A 23-year Councilman at large, this was not Jim Kenney’s first citywide campaign; it was his seventh. He knows every part of the city. The Irish Catholic Councilman from South Philly has learned to add new constituencies to his repertoire, while holding on to the supporters who first brought him to Council.

Williams ran a campaign managed by close-in loyalists without substantial citywide campaign experience. They were immune to contrary voices regarding tactics and strategy, even as it became clear they were moving in the wrong direction.

Williams was never able to make a compelling case for himself as a leader who surrounds himself with great people, whose candidacy matters and who understands what is at stake. I believe Tony Williams is a really good man; but he was not a very good candidate.

Many people who like Williams and were fearful of a Kenney administration were nervous that Williams’ lackluster campaign would transfer to management of the city. Well-funded PACs that helped drive the narrative of the campaign aided both Kenney and Williams. Despite the seemingly endless partisan money behind the Williams candidacy, it was still a battle of pros (Kenney) versus amateurs (Williams).

Comparing the money they spent to the results they achieved, one wonders when the Susquehanna International Group, so successful at building a global company, will start viewing Philadelphia and Pennsylvania politics through a broader lens than education. People vote for candidates for multiple reasons, including their belief in their ability to manage the affairs of government.

The only other major candidate, Lynn Abraham, had great name recognition but could never convince enough people that a 1980s-era politician could run a 21st Century city. She ran a campaign with dignity and verve, but it never got traction after the initial launch.

The other three candidates were largely no-shows. Diaz had passion without strategy. Doug Oliver was rehearsing for either a Kenney administration job or a post-Kenney campaign. Milton Street was democracy’s buffoon. I was sorry that the five legitimate candidates had to put up with Street, a man who has a habit of not paying his taxes and committing perjury.

But ultimately this campaign was about Tony Williams’ inability to connect to Philadelphia voters — African American and otherwise — through his record and personality. He ran away from his public charter school background rather than using it as evidence of his willingness to innovate at a time when conventional practices were stuck. Even when he tried to do that, his answers lacked conviction and inspiration.

Finally, Williams never engaged in real debate with his opponents except to complain about Kenney’s old style union connections — particularly his support from Johnnie Doc of the International Brotherhood of Electrical Workers. Even that complaint was nullified by Williams’ strong support from the local carpenter’s union, which is far less amenable to change than John Dougherty’s electricians.

Moreover, Williams made a perplexing decision to go after the most popular public official in the city: Police Commissioner Charles Ramsey. In the heat of Ferguson and Baltimore, did he miss the fact that President Obama and the Department of Justice had often turned to Commissioner Ramsey for advice?

“Stop and frisk” is a real civil rights issue, but Williams couldn’t make his opposition to it stick as a good reason for electing him over Kenney.
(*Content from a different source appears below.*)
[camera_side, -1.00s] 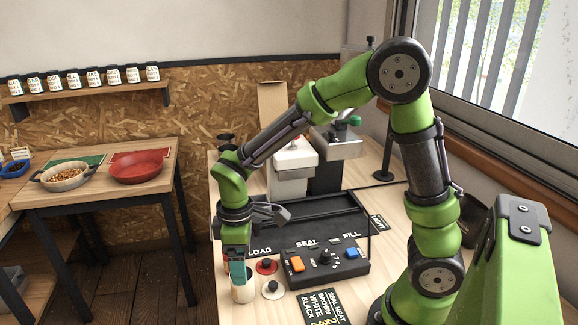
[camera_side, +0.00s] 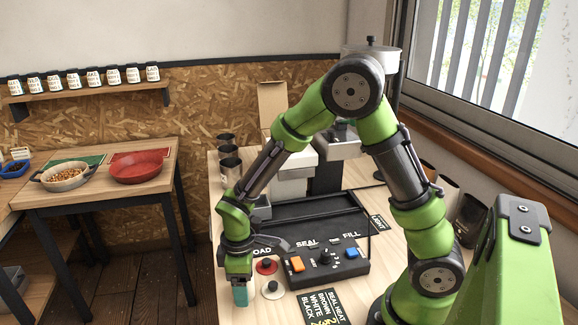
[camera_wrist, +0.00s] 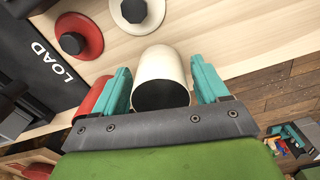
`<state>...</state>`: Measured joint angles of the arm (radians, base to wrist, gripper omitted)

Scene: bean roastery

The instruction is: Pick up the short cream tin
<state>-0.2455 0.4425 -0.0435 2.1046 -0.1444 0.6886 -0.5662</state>
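The short cream tin (camera_wrist: 162,64) stands between the two teal fingers of my gripper (camera_wrist: 162,84) in the wrist view, its dark round top facing the camera. A finger lies close along each side, with a thin gap showing at the right one; contact at the left one is unclear. In the side view my gripper (camera_side: 241,293) points down low over the table's near left part. There the tin is mostly hidden behind the fingers.
A red knobbed lid (camera_side: 266,267) and a cream knobbed lid (camera_side: 273,289) lie just right of my gripper. A red tin (camera_wrist: 92,98) is partly hidden beside the left finger. The black control panel (camera_side: 325,268) stands farther right. The table's edge is close by.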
And going after Ramsey seemed more desperate than principled. Ramsey is a man of integrity who seems to try his best to balance public safety and civil rights. He has had no problem going after corrupt cops in his own department. Those of us who remember the work that Williams — along with Dwight Evans — did to bring better policing to Philadelphia in the 1990s were astonished at this wild swing at the plate.

What Williams failed to grasp is that taking African American voters for granted is a losing strategy, particularly in a city where three of the past four mayors have been African American, and the present heads of city council, the police department and the public schools are all African American. The African American community has nothing to prove in any singular election, and if a candidate does not measure up, they will not blindly support that candidate.
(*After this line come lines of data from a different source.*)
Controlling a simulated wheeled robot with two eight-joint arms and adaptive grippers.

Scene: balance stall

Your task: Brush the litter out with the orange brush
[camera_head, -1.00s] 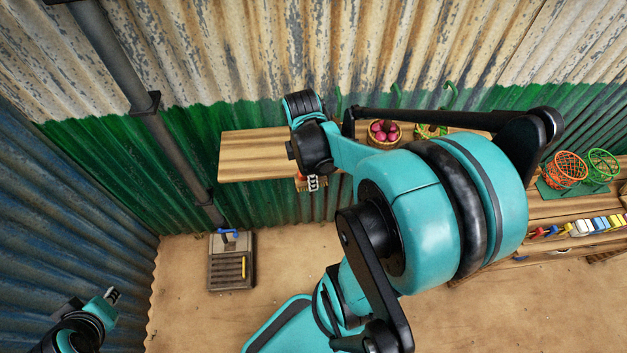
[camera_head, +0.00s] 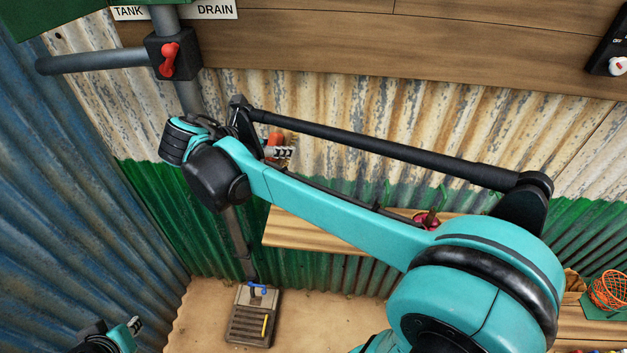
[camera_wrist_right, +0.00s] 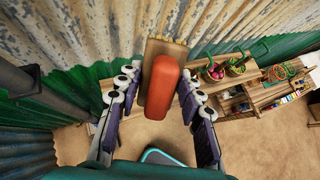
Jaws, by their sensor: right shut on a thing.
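The orange brush (camera_head: 274,140) is held by my right gripper (camera_head: 283,153) at the end of the arm that crosses the head view, in front of the corrugated wall. In the right wrist view the orange handle (camera_wrist_right: 163,85) lies between the two jaws, with a tan head (camera_wrist_right: 158,48) beyond it. My left gripper (camera_head: 135,325) is small at the lower left, away from the brush; its opening is too small to tell. I cannot make out any litter.
A floor box (camera_head: 247,333) with slats and a blue handle (camera_head: 258,288) stands below a dark pipe. A red valve (camera_head: 168,60) is on the pipe above. A wooden shelf (camera_head: 300,232) is partly hidden behind my right arm. An orange basket (camera_head: 608,291) stands at the right.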

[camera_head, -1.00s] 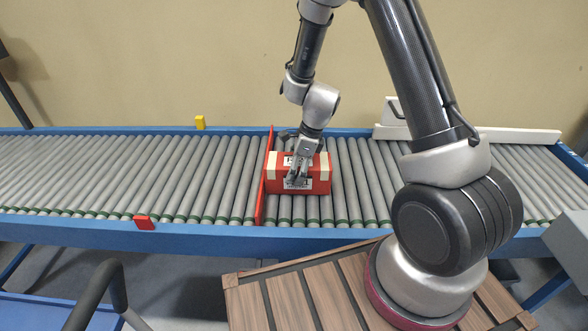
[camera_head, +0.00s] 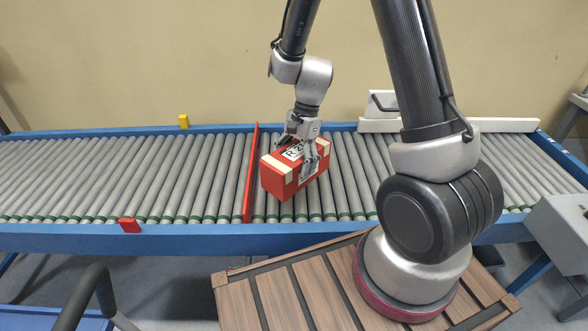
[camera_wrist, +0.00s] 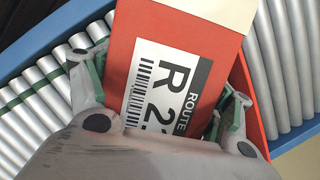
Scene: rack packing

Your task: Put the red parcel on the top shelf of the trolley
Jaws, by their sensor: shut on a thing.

As a long line of African American politicians began to desert Williams for Kenney, the potential for a landslide was hatched. Some African American leaders saw that their own political leverage would improve with a Kenney administration. City Council President Darrell Clarke saw a stable governing coalition with insured power sharing. Other African American leaders were more aligned on the issues with Kenney, particularly on schools and labor union loyalties.

The admonition by several African American leaders that not voting for Williams was racial betrayal seemed a remnant of a past era of city politics. It rang hollow even as several ministers tried to rally the troops on the Sunday before the election. Rev. Bill Moore from North Philadelphia claimed it was a civil rights issue to support Williams. But why is that? It was never clear.

The old racial math, based on a white-black calculation, is no longer relevant. The city’s demography is more complex today than a few decades ago. African Americans currently make up about 42 percent of the city, and non-Hispanic whites about 36 percent. The numbers among Democratic Party registrants is even more heavily weighted in favor of African Americans.

What has changed is not their relative numbers, but the fact that about 20 percent of the city is now either Hispanic or Asian. That changes the calculation, as does an increasing number of mixed raced people who do not identify with the former identity logic. As a society, we are becoming a more mestizo culture, slowly but surely; this will eventually change everything.

Kenney’s appeal to immigrants may have paid off even in some black communities, where an increasingly large number of Caribbean and African immigrants live.

In addition to that, the growing parts of downtown and University City are being bolstered by large numbers of young people (22-34 years old) whose numbers are slightly higher for whites (about 40 percent) than the city’s population at large. As a 2014 Pew study noted, this has stabilized the city’s white population, which had been in decline for most of the past half century.

How this new demography played out in the election will take more careful analysis. But whatever the Tuesday numbers say, the future is clear. Effective campaigns will require a broader coalition than the one Williams put together. The Nutter campaign of 2007 is the current model for success. And the old racial math cannot transcend the citywide appeal of the right candidate.